[Entries from a robot dataset]

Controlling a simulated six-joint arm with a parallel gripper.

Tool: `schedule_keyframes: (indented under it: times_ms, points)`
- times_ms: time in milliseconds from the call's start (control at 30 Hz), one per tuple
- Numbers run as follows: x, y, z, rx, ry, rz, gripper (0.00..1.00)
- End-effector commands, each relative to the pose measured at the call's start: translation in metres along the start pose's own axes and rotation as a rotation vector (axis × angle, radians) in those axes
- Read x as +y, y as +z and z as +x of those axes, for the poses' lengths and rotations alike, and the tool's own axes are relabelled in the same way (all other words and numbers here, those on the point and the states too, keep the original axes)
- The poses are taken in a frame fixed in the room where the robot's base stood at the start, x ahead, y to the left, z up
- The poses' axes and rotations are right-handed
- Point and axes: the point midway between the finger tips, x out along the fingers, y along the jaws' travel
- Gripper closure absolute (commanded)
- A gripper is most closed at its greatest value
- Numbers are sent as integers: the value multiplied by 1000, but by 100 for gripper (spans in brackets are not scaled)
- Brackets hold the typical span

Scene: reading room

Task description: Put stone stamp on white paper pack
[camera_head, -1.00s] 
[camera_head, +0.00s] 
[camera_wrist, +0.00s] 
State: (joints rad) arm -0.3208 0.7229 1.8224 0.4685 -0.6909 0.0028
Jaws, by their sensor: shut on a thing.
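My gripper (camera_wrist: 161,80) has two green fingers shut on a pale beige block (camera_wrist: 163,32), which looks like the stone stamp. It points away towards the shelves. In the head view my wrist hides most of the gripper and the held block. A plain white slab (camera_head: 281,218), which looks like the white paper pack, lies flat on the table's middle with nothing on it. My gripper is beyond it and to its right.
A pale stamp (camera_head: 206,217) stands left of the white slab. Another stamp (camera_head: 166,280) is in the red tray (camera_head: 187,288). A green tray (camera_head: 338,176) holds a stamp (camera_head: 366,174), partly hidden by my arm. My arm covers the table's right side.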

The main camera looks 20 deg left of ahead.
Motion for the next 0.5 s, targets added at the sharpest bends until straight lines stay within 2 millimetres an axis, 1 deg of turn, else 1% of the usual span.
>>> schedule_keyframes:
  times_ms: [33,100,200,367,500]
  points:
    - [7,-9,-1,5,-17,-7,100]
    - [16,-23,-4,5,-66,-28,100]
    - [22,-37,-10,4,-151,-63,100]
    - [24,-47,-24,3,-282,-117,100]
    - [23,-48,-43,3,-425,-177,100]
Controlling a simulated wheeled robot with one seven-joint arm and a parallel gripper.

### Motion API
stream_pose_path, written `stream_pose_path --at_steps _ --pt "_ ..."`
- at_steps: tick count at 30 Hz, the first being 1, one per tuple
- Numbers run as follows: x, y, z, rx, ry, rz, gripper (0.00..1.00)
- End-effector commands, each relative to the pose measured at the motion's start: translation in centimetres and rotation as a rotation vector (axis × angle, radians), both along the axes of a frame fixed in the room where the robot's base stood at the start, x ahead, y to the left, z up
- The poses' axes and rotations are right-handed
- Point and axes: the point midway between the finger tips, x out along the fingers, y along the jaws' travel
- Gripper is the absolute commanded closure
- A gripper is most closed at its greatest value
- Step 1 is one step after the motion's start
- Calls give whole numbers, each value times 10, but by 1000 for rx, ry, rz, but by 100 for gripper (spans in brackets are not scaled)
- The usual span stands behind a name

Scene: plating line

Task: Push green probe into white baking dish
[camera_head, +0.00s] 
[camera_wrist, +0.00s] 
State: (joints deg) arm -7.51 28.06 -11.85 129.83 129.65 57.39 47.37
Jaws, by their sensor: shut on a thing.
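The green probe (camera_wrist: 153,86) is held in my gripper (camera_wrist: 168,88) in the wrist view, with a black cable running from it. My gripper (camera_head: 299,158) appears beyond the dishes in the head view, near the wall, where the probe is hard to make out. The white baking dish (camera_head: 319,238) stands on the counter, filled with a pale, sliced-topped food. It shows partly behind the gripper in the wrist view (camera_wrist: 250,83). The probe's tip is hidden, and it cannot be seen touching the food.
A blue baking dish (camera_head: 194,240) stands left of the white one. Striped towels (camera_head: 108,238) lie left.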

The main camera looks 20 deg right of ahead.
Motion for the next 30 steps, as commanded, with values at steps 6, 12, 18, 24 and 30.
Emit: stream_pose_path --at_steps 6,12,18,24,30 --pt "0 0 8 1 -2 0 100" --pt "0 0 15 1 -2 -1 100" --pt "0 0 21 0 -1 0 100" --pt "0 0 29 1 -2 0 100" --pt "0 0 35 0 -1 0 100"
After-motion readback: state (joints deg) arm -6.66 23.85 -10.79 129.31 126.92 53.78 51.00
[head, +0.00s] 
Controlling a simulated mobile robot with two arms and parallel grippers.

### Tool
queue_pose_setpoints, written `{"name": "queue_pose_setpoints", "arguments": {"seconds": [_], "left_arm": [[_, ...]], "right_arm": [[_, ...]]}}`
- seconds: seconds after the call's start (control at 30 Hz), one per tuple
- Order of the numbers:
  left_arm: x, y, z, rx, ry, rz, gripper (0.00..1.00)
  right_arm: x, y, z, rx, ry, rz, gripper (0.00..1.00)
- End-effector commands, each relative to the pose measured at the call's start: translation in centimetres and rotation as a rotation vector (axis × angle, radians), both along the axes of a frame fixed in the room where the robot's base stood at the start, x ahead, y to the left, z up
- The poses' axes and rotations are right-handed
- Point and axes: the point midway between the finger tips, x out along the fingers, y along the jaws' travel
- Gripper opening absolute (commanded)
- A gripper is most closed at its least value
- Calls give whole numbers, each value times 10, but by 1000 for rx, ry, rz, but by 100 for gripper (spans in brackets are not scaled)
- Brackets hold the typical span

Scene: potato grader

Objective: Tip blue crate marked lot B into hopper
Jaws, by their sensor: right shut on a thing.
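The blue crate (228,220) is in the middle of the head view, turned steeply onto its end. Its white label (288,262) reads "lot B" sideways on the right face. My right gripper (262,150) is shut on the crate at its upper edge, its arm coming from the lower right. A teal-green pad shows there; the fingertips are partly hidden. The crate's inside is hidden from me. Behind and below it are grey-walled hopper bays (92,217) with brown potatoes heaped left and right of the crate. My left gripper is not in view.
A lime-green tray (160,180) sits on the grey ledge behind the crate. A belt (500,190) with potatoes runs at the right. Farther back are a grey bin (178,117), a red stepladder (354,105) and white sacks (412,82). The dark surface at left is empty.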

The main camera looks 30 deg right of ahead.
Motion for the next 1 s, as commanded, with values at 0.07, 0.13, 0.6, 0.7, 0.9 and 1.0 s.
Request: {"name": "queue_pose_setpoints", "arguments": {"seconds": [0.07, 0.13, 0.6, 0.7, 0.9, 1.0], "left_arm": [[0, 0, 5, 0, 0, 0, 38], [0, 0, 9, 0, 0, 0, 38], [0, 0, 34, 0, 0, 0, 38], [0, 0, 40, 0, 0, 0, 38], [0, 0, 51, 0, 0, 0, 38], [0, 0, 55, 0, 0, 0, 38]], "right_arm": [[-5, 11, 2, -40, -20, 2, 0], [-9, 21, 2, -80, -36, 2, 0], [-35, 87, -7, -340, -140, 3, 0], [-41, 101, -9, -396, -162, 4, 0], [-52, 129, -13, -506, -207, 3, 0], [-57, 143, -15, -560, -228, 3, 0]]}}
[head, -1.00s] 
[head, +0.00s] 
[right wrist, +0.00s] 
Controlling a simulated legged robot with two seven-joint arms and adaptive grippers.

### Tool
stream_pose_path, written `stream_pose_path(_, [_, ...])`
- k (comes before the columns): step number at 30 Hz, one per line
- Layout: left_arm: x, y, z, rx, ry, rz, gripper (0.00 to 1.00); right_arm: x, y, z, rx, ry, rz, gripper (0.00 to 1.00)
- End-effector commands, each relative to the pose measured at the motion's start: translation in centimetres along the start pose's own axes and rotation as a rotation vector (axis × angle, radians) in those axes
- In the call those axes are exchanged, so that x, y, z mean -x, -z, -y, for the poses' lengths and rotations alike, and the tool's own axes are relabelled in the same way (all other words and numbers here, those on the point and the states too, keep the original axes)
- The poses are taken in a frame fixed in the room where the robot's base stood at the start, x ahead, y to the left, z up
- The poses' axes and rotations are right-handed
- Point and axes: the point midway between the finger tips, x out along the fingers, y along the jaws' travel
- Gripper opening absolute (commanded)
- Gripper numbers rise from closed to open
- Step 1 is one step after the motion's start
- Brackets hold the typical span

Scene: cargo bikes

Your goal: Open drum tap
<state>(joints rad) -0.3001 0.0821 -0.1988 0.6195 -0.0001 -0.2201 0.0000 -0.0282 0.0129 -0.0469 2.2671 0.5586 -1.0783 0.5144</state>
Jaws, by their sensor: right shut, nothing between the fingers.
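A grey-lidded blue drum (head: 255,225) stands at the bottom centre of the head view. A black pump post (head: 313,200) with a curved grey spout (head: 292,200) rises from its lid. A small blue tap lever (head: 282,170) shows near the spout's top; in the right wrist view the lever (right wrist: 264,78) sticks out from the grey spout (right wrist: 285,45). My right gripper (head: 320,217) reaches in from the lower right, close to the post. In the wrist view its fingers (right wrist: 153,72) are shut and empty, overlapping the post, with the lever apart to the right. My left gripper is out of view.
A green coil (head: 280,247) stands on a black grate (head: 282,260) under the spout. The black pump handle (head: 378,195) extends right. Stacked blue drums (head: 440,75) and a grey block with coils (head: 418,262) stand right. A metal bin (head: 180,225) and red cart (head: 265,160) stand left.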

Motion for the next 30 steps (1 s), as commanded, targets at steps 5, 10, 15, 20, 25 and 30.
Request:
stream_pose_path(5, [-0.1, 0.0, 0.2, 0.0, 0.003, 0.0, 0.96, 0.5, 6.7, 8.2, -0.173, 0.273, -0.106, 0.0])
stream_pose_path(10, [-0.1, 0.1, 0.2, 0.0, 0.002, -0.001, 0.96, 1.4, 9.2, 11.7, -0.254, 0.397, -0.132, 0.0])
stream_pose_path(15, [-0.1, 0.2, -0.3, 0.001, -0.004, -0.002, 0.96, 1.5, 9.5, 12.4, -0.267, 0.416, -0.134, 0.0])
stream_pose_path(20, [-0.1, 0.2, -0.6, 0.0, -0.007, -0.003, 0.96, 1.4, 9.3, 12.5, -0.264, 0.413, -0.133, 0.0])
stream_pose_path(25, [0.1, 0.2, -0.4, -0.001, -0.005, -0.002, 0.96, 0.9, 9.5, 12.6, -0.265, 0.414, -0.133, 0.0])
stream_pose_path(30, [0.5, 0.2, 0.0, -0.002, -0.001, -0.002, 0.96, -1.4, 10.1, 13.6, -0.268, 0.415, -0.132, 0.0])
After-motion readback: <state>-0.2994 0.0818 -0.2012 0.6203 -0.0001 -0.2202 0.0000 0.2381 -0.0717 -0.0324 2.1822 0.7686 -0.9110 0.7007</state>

### [WHAT IS ASKED]
Return each line where "next" shows up.

### [RESULT]
Motion for the next 0.5 s, targets added at the sharpest bends until straight lines stay within 2 millimetres an axis, 1 deg of turn, else 1% of the usual span.
Motion for the next 30 steps, as commanded, with values at steps 6, 12, 18, 24 and 30.
Motion for the next 1 s, as commanded, with values at 0.07, 0.13, 0.6, 0.7, 0.9 and 1.0 s.
Motion for the next 30 steps (1 s), as commanded, targets at steps 5, 10, 15, 20, 25 and 30.

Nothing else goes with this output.